= Task to complete =
Output, please, exactly those lines of the listing that come before the line with "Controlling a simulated", along with that line itself.

= Source excerpt =

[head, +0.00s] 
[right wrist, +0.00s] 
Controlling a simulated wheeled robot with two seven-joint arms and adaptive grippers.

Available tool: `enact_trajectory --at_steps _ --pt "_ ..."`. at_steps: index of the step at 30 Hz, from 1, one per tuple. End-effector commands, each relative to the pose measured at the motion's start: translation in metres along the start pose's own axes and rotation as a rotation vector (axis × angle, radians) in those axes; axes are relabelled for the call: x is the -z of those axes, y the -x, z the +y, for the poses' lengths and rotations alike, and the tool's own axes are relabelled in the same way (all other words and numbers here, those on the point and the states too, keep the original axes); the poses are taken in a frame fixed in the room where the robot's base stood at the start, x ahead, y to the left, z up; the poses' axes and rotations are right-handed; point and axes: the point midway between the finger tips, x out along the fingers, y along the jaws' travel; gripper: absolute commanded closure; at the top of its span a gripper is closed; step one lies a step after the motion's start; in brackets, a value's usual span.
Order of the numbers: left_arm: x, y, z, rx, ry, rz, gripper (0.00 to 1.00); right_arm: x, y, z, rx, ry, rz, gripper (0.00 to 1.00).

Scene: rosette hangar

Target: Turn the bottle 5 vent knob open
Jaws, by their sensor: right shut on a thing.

= Exercise output =
[head, +0.00s] 
[right wrist, +0.00s] 
Controlling a simulated wheeled robot with two seven-joint arms and adaptive grippers.

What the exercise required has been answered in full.